I am feeling totally cheated. The New Hampshire primary is over, and none of the Republicans went away.
This is not how things are supposed to work in America. Every week, one contestant is supposed to be eliminated. That’s the way it is in politics — one day you’re in, the next day you’re out. Why won’t these people leave?
Collins proceeds to answer a series of questions she made up, including “Why is Newt Gingrich still running for president? Aren’t voters fleeing from him as if he were a rabid palmetto bug?”

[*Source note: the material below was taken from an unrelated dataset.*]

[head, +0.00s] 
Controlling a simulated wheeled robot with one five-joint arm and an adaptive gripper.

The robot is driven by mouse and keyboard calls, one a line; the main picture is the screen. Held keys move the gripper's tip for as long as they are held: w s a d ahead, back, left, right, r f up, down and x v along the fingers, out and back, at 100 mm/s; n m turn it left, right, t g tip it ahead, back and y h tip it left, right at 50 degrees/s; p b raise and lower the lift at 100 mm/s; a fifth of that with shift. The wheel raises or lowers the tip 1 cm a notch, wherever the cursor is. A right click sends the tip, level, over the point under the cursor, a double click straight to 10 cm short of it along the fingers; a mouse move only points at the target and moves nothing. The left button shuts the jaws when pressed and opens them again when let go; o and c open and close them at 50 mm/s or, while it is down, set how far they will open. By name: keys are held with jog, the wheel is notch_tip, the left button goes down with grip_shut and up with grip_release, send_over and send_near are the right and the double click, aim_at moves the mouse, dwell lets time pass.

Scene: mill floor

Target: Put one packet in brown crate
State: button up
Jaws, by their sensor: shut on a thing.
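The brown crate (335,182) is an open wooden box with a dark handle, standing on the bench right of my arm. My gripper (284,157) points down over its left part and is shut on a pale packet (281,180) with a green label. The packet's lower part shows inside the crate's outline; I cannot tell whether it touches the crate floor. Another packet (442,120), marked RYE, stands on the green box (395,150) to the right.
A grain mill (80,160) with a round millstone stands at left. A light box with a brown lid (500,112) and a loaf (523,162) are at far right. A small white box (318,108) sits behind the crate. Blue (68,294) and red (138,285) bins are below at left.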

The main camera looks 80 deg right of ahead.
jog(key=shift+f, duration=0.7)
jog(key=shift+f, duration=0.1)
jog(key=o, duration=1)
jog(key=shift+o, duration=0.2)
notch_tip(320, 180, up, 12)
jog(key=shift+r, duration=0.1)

To understand Newt Gingrich, you have to envision a mixture of “Kill Bill” and “Carrie,” after Sissy Spacek gets hit with the bucket of blood. His only mission in life is getting even with Mitt Romney and the rich minions who paid for all those anti-Newt ads in Iowa. He is exactly like Sweeney Todd mixed with Charles Bronson in “Death Wish.” And maybe a smidge of “Shogun Assassin.”
Now Gingrich has roped in a few rich minions of his own, and you should watch the video they’ve just put out. Romney looks worse than the evil banker in “It’s a Wonderful Life.” It’s full of heart-tugging former factory workers who used to have happy homes and wonderful Christmases until … Mitt Romney Came to Town. By the time it’s over, you will want to gather up the peasants and march on one of Romney’s mansions with flaming torches.
There is nothing Gingrich won’t do to get Mitt. At the end of the video, there’s a clip of Romney speaking French! And now Newt’s Web site has a video that basically asks whether America will elect a president who once drove to Canada with the family dog strapped to the roof of the car. Which is, of course, an excellent question.
Which, of course, Gail Collins made up.
(Tip o’ the pixel to splendid reader Laurence Glavine. Although it’s Collins’ Thursday column, not to get technical about it.)